Repeat the whole listing below, word for word.

-- begin Data excerpts --

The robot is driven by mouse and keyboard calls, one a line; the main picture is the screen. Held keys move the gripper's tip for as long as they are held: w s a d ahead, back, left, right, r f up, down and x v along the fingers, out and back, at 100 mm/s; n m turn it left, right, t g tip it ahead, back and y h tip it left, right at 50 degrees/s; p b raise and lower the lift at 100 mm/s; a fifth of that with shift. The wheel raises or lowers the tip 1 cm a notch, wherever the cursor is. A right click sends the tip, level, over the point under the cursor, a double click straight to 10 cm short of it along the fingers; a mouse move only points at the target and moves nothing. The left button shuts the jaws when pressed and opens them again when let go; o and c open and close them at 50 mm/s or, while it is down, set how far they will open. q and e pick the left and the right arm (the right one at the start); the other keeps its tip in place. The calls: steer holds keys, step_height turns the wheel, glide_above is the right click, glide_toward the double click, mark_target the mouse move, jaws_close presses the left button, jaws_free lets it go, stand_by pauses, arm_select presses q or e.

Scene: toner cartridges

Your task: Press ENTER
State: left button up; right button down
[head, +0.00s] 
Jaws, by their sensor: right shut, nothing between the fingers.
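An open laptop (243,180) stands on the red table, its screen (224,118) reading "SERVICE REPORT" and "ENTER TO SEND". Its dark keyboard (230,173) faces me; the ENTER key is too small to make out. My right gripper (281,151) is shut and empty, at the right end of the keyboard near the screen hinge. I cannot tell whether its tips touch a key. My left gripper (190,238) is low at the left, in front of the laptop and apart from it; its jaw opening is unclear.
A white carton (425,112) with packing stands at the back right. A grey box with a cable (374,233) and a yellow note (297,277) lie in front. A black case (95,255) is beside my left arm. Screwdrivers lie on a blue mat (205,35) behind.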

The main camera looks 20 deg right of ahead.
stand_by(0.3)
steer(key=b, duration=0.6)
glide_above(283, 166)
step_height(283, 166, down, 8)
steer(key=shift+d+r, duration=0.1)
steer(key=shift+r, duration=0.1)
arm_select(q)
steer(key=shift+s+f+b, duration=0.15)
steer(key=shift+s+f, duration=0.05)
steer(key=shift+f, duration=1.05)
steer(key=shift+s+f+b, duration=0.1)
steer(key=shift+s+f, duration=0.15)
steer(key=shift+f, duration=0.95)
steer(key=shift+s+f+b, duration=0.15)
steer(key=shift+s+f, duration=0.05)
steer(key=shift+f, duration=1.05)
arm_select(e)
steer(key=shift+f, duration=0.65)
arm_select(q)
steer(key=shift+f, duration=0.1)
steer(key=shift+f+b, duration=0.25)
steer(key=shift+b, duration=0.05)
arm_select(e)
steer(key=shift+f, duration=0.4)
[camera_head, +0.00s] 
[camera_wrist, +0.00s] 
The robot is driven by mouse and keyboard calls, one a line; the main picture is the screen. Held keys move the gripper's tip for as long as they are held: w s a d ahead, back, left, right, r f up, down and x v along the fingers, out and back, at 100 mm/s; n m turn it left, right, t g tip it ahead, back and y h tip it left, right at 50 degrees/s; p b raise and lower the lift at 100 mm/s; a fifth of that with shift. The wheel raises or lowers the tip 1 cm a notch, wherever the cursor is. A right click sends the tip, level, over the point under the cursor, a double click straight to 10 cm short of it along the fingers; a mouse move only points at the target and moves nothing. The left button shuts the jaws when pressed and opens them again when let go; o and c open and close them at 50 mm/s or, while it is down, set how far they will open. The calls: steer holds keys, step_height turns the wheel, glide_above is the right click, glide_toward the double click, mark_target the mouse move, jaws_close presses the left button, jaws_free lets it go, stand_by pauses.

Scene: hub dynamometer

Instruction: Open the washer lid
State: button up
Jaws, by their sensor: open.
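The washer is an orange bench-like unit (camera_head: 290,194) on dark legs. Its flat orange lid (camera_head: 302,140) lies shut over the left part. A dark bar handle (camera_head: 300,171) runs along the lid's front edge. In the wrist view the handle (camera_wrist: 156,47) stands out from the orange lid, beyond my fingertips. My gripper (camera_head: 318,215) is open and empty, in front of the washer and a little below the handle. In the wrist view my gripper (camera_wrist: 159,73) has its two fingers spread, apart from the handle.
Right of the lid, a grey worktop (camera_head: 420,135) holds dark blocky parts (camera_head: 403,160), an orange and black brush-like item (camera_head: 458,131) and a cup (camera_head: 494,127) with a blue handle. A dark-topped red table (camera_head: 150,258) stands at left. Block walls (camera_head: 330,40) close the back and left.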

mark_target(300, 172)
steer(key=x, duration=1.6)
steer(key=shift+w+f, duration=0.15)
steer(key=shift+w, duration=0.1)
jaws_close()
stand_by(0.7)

-- end Data excerpts --

- Solved problem:
The robot is driven by mouse and keyboard calls, one a line; the main picture is the screen. Held keys move the gripper's tip for as long as they are held: w s a d ahead, back, left, right, r f up, down and x v along the fingers, out and back, at 100 mm/s; n m turn it left, right, t g tip it ahead, back and y h tip it left, right at 50 degrees/s; p b raise and lower the lift at 100 mm/s; a fifth of that with shift. The wheel raises or lowers the tip 1 cm a notch, wherever the cursor is. A right click sends the tip, level, over the point under the cursor, a double click straight to 10 cm short of it along the fingers; a mouse move only points at the target and moves nothing. The left button shuts the jaws when pressed and opens them again when let go; o and c open and close them at 50 mm/s or, while it is down, set how far they will open. q and e pick the left and the right arm (the right one at the start); the other keeps its tip in place. The calls: steer holds keys, step_height turns the wheel, glide_above is the right click, glide_toward the double click, mark_target the mouse move, jaws_close presses the left button, jaws_free lets it go, stand_by pauses, arm_select presses q or e.

Scene: toner cartridges

Your task: Press ENTER
State: left button up; right button down
[head, +0.00s] 
Jaws, by their sensor: right shut, nothing between the fingers.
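An open laptop (243,180) stands on the red table, its screen (224,118) reading "SERVICE REPORT" and "ENTER TO SEND". Its dark keyboard (230,173) faces me; the ENTER key is too small to make out. My right gripper (281,151) is shut and empty, at the right end of the keyboard near the screen hinge. I cannot tell whether its tips touch a key. My left gripper (190,238) is low at the left, in front of the laptop and apart from it; its jaw opening is unclear.
A white carton (425,112) with packing stands at the back right. A grey box with a cable (374,233) and a yellow note (297,277) lie in front. A black case (95,255) is beside my left arm. Screwdrivers lie on a blue mat (205,35) behind.

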The main camera looks 20 deg right of ahead.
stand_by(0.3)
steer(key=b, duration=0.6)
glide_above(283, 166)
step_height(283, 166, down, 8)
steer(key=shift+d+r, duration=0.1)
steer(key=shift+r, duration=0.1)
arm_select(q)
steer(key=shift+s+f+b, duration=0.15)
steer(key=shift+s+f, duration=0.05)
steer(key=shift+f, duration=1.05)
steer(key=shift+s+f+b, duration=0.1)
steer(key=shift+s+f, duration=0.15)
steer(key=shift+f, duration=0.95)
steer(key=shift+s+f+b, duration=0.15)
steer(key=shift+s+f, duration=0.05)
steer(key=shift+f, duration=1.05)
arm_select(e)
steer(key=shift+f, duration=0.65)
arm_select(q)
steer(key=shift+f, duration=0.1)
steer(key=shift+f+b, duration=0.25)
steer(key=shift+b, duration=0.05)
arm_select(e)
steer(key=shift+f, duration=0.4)
[camera_head, +0.00s] 
[camera_wrist, +0.00s] 
The robot is driven by mouse and keyboard calls, one a line; the main picture is the screen. Held keys move the gripper's tip for as long as they are held: w s a d ahead, back, left, right, r f up, down and x v along the fingers, out and back, at 100 mm/s; n m turn it left, right, t g tip it ahead, back and y h tip it left, right at 50 degrees/s; p b raise and lower the lift at 100 mm/s; a fifth of that with shift. The wheel raises or lowers the tip 1 cm a notch, wherever the cursor is. A right click sends the tip, level, over the point under the cursor, a double click straight to 10 cm short of it along the fingers; a mouse move only points at the target and moves nothing. The left button shuts the jaws when pressed and opens them again when let go; o and c open and close them at 50 mm/s or, while it is down, set how far they will open. The calls: steer holds keys, step_height turns the wheel, glide_above is the right click, glide_toward the double click, mark_target the mouse move, jaws_close presses the left button, jaws_free lets it go, stand_by pauses.

Scene: hub dynamometer

Instruction: Open the washer lid
State: button up
Jaws, by their sensor: open.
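The washer is an orange bench-like unit (camera_head: 290,194) on dark legs. Its flat orange lid (camera_head: 302,140) lies shut over the left part. A dark bar handle (camera_head: 300,171) runs along the lid's front edge. In the wrist view the handle (camera_wrist: 156,47) stands out from the orange lid, beyond my fingertips. My gripper (camera_head: 318,215) is open and empty, in front of the washer and a little below the handle. In the wrist view my gripper (camera_wrist: 159,73) has its two fingers spread, apart from the handle.
Right of the lid, a grey worktop (camera_head: 420,135) holds dark blocky parts (camera_head: 403,160), an orange and black brush-like item (camera_head: 458,131) and a cup (camera_head: 494,127) with a blue handle. A dark-topped red table (camera_head: 150,258) stands at left. Block walls (camera_head: 330,40) close the back and left.

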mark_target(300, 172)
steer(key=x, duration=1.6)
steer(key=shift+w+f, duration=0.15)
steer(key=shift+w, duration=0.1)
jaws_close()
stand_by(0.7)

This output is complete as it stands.